TEMPO.CO. Jakarta - Dugaan praktik manipulasi pasar lewat rekening nominee mencuat dalam skandal korupsi PT Asuransi Jiwasraya (Persero). Pengamat pasar modal Budi Frensidy mengatakan, praktik manipulasi ini sebenarnya bukanlah barang baru di pasar modal.
"Konon totalnya ada sekitar 1.440 rekening yang seperti itu menurut OJK. Sebanyak 250 sudah dikenakan sanksi pemblokiran dan denda juga," kata Budi saat dihubungi di Jakarta, Jumat, 24 Januari 2020.
Sederhananya, rekening nominee adalah rekening miliki satu orang, tapi digunakan oleh orang lain. Budi menduga, pemblokiran ini terjadi karena ada indikasi digunakan untuk manipulasi pasar seperti wash trade, yaitu beli dan jual sebuah saham secara beruntun dengan cepat.
"Atau beli dan jual oleh orang yang sama, tetapi menggunakan rekening yang berbeda, atau lewat rekening para nominee," kata dia. Menurut Budi, rekening nominee ini memang dicurigai digunakan untuk manipulasi pasar atau tujuan negatif lainnya.

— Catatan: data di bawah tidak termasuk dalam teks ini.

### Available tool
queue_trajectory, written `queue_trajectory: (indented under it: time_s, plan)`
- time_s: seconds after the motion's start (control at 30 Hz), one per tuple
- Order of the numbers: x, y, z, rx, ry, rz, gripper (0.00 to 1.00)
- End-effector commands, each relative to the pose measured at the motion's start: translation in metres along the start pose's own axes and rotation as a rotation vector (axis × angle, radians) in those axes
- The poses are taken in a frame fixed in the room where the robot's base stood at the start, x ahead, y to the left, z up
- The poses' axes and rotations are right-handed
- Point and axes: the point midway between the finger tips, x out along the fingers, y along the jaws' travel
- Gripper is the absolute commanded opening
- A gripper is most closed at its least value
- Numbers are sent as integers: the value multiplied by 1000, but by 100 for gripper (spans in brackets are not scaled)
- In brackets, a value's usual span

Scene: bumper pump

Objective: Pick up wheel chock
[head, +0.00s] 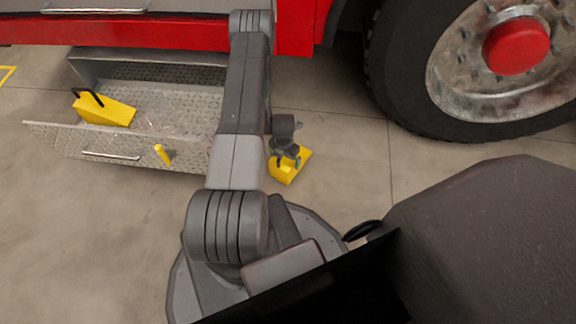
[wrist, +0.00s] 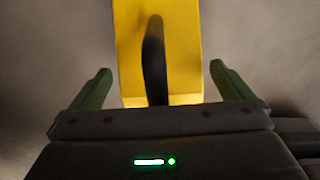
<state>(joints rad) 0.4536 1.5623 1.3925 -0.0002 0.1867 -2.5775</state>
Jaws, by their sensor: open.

Meski demikian, Budi menyebut beberapa waktu terakhir OJK sebenarnya sudah mulai aktif memblokir rekening seperti ini. Namun, sepengetahuannya, belum ada aturan yang melarang penggunaan rekening nominee di Bursa Efek Indonesia (BEI), OJK, maupun KSEI. "Sehingga yang dilakukan OJK hanya untuk, yang terindikasi melakukan perdagangan fiktif," kata Budi.
Pengamat pasar modal lain, Hans Kwee juga telah mendengar kabar soal pemblokiran 800 rekening efek ini. Seperti Budi, Hans juga menduga rekening yang diblokir adalah rekening nominee.
Selain itu, kata Hans, pemiliki asli ini barangkali juga tidak mengetahui rekening efeknya digunakan untuk keperluan tertentu oleh orang lain. Sehingga, kata dia, belum tentu pemilik rekening ini terlibat langsung dalam skandal Jiwasraya. "Jadi harus dipisahkan, transaksi terkait yang dicurigai dan yang bukan," kata dia.
Sebelumnya, Otoritas Jasa Keuangan (OJK) telah meminta PT Kustodian Sentral Efek Indonesia (KSEI) memblokir sebanyak 800-an rekening efek. Pemblokiran atau suspensi ini berkaitan dengan skandal korupsi dan gagal bayar yang terjadi di Jiwasraya.
"Jumlahnya mungkin terus berkembang, bisa melebihi angka itu. Saat ini, OJK dan Kejagung masih terus berkoordinasi secara intensif untuk kasus Jiwasraya ini," kata Deputi Komisioner Humas dan Manajemen Strategis OJK Anto Prabowo saat dihubungi di hari yang sama.